Today, Europe’s permissive consensus — the elite-led European integration that has been driving force of change for decades — is over. Instead, the supranational EU is being blamed for national troubles. The so-called Troika of the European Commission, International Monetary Fund and European Central Bank is often pictured as a symbol of evil, not only in Hungary but also throughout Southern Europe.

For new political movements, populism that capitalises on such sentiments has become the only way to succeed in national politics, particularly in times of economic misery. The consequent support for populist parties will be visible in the forthcoming European Parliament elections, which will likely see their strongest ever representation.

However, once populist parties are accommodated in a political system, they tend to become more moderate – a trend already observable both in the case of Hungary’s Jobbik and France’s National Front. Nevertheless, this process changes the way in which mainstream parties conduct the business of politics.

They can confront populism with rational politics in the belief that people are ultimately reasonable – which tends to result in grand coalitions, to the long-term advantage of populists. The other method is for mainstream parties to sharpen their rhetoric, face populists on their own terms, and push them to the corner of the political spectrum, often to the detriment of a country’s democratic system.

Orban has very decisively pursued the second option. Years ago, his Fidesz party was much more moderate. Today Hungary’s credentials as a liberal democracy are often questioned, as is its foreign policy alignment with autocratic Russia and China. Overall, Orban has made smart use of the rising tide of populism. He has got into serious public disputes with both the European Commission and the International Monetary Fund, thereby projecting himself as a politician who is not afraid to challenge major international institutions, while managing to not be condemned by other European leaders — not least from his own European family, the Christian Democrats.
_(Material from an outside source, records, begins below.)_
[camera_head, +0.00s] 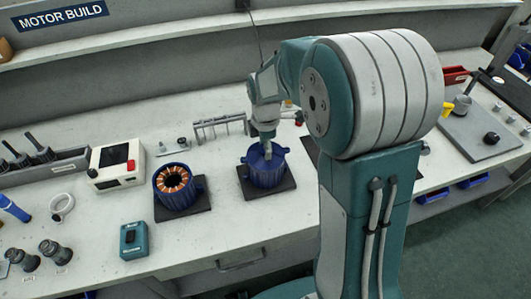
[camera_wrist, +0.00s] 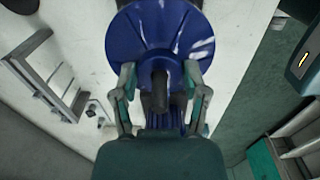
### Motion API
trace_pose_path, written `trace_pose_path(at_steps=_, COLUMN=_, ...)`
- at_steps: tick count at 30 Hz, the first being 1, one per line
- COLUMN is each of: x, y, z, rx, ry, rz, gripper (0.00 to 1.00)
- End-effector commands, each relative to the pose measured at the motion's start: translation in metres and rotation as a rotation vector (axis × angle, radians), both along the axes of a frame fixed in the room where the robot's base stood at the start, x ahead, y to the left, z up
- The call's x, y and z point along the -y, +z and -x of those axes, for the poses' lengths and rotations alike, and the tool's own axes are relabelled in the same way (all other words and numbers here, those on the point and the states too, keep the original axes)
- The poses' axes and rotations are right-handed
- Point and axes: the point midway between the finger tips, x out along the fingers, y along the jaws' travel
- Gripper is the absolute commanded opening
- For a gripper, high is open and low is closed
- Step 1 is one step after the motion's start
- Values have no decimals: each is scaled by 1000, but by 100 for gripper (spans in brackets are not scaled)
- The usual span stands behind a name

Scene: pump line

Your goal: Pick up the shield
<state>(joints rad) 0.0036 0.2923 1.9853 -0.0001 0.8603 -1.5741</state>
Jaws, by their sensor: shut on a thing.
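The shield (camera_wrist: 160,28) is a round, glossy blue disc with a raised middle, seen large at the top of the wrist view. My gripper (camera_wrist: 160,78) is shut on it, with one finger on each side of its middle. A dark grey post shows between the fingers. In the head view my gripper (camera_head: 265,141) points down at the blue shield (camera_head: 264,155), over a blue motor housing (camera_head: 266,178) on a black pad. I cannot tell whether the shield touches the housing. The fingertips are partly hidden in the head view.
Left of it, an open blue housing with copper windings (camera_head: 175,184) stands on another black pad. A metal rack (camera_head: 220,125) stands close behind my gripper. The bench front is clear near the drawer handle.

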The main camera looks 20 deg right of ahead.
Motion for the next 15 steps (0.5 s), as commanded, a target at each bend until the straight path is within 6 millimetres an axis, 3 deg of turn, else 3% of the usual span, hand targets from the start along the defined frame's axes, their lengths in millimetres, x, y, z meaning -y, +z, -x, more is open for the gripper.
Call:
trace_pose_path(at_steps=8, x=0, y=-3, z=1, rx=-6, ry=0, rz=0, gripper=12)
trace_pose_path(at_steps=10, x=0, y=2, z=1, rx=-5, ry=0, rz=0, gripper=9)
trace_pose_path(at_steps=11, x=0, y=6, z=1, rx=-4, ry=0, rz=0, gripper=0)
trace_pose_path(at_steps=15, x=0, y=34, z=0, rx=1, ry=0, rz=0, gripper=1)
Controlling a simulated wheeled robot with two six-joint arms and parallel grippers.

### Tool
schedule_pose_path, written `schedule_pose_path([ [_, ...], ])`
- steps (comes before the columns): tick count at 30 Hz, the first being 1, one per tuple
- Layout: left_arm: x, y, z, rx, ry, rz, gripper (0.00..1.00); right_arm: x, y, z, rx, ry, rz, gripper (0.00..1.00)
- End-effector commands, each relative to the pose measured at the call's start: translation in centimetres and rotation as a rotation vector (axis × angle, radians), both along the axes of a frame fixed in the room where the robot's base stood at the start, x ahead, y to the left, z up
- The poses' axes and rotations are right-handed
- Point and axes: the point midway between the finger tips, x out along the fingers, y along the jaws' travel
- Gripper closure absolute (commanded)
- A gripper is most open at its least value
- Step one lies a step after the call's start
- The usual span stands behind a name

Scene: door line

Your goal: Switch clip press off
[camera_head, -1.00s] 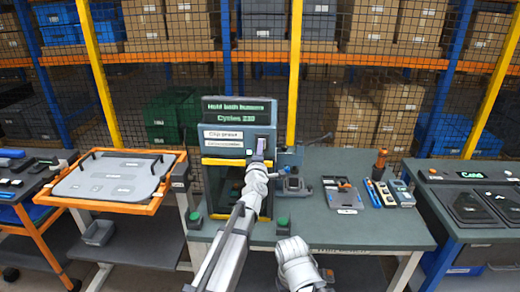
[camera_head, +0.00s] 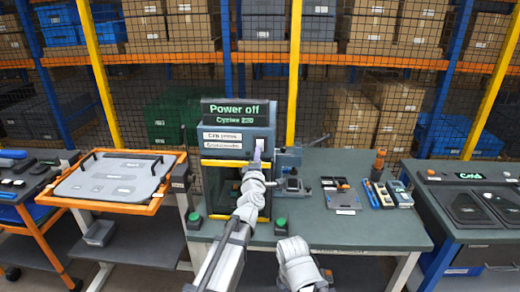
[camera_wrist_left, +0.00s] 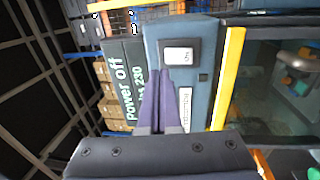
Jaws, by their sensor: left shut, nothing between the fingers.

In fact, he is not the first leader to have successfully pursued this style of politics. Robert Fico, the prime minister of Slovakia, showed how to be populist in a manner that was not only accepted but even prized by mainstream European leaders.

Populism usually offers simple solutions to complicated problems. Orban has proved that he can ensure direction, protection, and order for Hungary and used this to win over voters. This is the basic function of political leadership. But the tensions he has created in Hungarian society have been enormous. Far too many people, going by public opinion, consider the current system as a zero-sum game and too unjust to be durable. Furthermore, Orban’s policy has in fact strengthened — not weakened — the far right Jobbik. A price for his policies will have to be paid.

Populists used to project themselves as ultimately sovereign, although this was always somewhat delusional. While Orban may feel less dependent on the IMF or the EU today, he is more dependent on non-democratic powers. During a meeting with the Chinese leadership, he once said that the West’s decline and China’s rise were justifiable. If this is what he stands for, he is in for a reality check; his image has already suffered for not condemning Russia’s aggression in Crimea.

Ultimately, all political leaders want to be remembered well in the history books. Orban is no different. Every time he is in Brussels, he takes care to manage his public relations. Until now, he has proved a very successful politician, although his historical legacy promises to be rather bleak. Economically and politically, Hungarians are no better off than when he came to power. Fico, at the very least, led Slovakia into the eurozone. Orban should learn that his brand of pragmatic populism will also need a positive flagship project to be truly successful.